(Manipulation episode records)
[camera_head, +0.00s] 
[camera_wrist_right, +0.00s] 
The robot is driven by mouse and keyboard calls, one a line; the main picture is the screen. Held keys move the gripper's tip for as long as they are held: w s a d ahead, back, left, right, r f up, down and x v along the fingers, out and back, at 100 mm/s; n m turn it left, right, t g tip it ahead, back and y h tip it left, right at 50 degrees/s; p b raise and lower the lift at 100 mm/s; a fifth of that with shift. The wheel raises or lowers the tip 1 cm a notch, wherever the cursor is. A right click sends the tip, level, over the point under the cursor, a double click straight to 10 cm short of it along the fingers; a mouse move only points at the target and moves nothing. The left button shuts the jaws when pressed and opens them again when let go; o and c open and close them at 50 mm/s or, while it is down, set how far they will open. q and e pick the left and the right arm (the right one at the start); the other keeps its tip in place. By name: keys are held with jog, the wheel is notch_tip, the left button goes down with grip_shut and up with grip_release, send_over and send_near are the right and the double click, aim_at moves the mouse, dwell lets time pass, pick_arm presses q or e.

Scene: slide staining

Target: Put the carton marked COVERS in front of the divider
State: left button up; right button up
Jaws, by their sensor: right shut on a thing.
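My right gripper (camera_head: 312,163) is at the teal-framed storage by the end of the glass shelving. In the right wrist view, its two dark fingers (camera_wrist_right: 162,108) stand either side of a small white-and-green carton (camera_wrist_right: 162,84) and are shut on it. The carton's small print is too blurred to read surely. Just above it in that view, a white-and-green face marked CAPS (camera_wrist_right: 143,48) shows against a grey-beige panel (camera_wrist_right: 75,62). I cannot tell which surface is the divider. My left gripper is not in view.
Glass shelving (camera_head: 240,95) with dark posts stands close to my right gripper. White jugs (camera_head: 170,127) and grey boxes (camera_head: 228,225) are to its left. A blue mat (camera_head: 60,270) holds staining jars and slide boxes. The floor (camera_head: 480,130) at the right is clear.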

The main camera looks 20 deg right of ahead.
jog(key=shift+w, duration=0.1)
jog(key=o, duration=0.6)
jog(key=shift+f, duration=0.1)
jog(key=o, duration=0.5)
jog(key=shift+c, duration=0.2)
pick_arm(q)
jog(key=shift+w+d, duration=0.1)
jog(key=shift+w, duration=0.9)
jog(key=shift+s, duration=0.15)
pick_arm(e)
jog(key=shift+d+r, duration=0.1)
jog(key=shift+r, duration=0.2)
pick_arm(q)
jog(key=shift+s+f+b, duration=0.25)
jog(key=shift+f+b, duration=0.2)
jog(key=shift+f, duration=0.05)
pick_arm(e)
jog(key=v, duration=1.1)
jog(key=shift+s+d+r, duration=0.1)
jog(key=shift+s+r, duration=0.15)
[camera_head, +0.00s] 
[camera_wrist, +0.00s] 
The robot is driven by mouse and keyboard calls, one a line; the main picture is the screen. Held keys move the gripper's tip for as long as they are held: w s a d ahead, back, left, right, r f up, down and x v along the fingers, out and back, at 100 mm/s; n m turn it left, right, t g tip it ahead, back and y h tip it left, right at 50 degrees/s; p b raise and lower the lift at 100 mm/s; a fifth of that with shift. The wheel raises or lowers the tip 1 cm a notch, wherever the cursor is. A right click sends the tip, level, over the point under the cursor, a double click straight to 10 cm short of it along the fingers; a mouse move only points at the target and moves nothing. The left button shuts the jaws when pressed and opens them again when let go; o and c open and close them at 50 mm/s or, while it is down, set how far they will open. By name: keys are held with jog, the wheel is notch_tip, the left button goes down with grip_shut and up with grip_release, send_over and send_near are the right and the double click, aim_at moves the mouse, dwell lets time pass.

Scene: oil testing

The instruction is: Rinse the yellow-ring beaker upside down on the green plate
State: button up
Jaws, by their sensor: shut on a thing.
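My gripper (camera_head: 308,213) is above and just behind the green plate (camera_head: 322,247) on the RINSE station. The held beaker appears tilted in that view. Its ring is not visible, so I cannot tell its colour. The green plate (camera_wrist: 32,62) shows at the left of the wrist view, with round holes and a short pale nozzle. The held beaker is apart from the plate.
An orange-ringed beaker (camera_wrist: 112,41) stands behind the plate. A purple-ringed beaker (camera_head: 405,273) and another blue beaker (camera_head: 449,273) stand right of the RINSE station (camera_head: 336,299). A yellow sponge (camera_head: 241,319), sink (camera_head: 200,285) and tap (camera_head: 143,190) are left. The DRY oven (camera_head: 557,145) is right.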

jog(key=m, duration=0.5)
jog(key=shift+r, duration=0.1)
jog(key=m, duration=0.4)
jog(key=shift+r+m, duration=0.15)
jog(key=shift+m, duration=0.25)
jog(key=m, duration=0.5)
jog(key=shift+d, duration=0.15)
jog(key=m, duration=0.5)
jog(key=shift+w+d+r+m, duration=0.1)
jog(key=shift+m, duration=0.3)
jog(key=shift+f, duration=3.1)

- Task brief
Here, the records must be output exactly and in full.

- Finished answer
[camera_head, +0.00s] 
[camera_wrist_right, +0.00s] 
The robot is driven by mouse and keyboard calls, one a line; the main picture is the screen. Held keys move the gripper's tip for as long as they are held: w s a d ahead, back, left, right, r f up, down and x v along the fingers, out and back, at 100 mm/s; n m turn it left, right, t g tip it ahead, back and y h tip it left, right at 50 degrees/s; p b raise and lower the lift at 100 mm/s; a fifth of that with shift. The wheel raises or lowers the tip 1 cm a notch, wherever the cursor is. A right click sends the tip, level, over the point under the cursor, a double click straight to 10 cm short of it along the fingers; a mouse move only points at the target and moves nothing. The left button shuts the jaws when pressed and opens them again when let go; o and c open and close them at 50 mm/s or, while it is down, set how far they will open. q and e pick the left and the right arm (the right one at the start); the other keeps its tip in place. By name: keys are held with jog, the wheel is notch_tip, the left button goes down with grip_shut and up with grip_release, send_over and send_near are the right and the double click, aim_at moves the mouse, dwell lets time pass, pick_arm presses q or e.

Scene: slide staining

Target: Put the carton marked COVERS in front of the divider
State: left button up; right button up
Jaws, by their sensor: right shut on a thing.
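My right gripper (camera_head: 312,163) is at the teal-framed storage by the end of the glass shelving. In the right wrist view, its two dark fingers (camera_wrist_right: 162,108) stand either side of a small white-and-green carton (camera_wrist_right: 162,84) and are shut on it. The carton's small print is too blurred to read surely. Just above it in that view, a white-and-green face marked CAPS (camera_wrist_right: 143,48) shows against a grey-beige panel (camera_wrist_right: 75,62). I cannot tell which surface is the divider. My left gripper is not in view.
Glass shelving (camera_head: 240,95) with dark posts stands close to my right gripper. White jugs (camera_head: 170,127) and grey boxes (camera_head: 228,225) are to its left. A blue mat (camera_head: 60,270) holds staining jars and slide boxes. The floor (camera_head: 480,130) at the right is clear.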

The main camera looks 20 deg right of ahead.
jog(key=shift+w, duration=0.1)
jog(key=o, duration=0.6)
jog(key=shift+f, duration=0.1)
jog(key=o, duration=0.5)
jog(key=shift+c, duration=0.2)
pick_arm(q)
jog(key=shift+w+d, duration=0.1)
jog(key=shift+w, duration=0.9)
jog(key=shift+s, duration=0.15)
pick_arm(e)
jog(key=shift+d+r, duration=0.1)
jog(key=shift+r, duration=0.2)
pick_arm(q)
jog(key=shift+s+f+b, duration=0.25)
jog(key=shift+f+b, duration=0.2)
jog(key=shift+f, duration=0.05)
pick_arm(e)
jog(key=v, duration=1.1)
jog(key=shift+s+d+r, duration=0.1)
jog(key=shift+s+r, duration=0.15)
[camera_head, +0.00s] 
[camera_wrist, +0.00s] 
The robot is driven by mouse and keyboard calls, one a line; the main picture is the screen. Held keys move the gripper's tip for as long as they are held: w s a d ahead, back, left, right, r f up, down and x v along the fingers, out and back, at 100 mm/s; n m turn it left, right, t g tip it ahead, back and y h tip it left, right at 50 degrees/s; p b raise and lower the lift at 100 mm/s; a fifth of that with shift. The wheel raises or lowers the tip 1 cm a notch, wherever the cursor is. A right click sends the tip, level, over the point under the cursor, a double click straight to 10 cm short of it along the fingers; a mouse move only points at the target and moves nothing. The left button shuts the jaws when pressed and opens them again when let go; o and c open and close them at 50 mm/s or, while it is down, set how far they will open. By name: keys are held with jog, the wheel is notch_tip, the left button goes down with grip_shut and up with grip_release, send_over and send_near are the right and the double click, aim_at moves the mouse, dwell lets time pass.

Scene: oil testing

The instruction is: Rinse the yellow-ring beaker upside down on the green plate
State: button up
Jaws, by their sensor: shut on a thing.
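My gripper (camera_head: 308,213) is above and just behind the green plate (camera_head: 322,247) on the RINSE station. The held beaker appears tilted in that view. Its ring is not visible, so I cannot tell its colour. The green plate (camera_wrist: 32,62) shows at the left of the wrist view, with round holes and a short pale nozzle. The held beaker is apart from the plate.
An orange-ringed beaker (camera_wrist: 112,41) stands behind the plate. A purple-ringed beaker (camera_head: 405,273) and another blue beaker (camera_head: 449,273) stand right of the RINSE station (camera_head: 336,299). A yellow sponge (camera_head: 241,319), sink (camera_head: 200,285) and tap (camera_head: 143,190) are left. The DRY oven (camera_head: 557,145) is right.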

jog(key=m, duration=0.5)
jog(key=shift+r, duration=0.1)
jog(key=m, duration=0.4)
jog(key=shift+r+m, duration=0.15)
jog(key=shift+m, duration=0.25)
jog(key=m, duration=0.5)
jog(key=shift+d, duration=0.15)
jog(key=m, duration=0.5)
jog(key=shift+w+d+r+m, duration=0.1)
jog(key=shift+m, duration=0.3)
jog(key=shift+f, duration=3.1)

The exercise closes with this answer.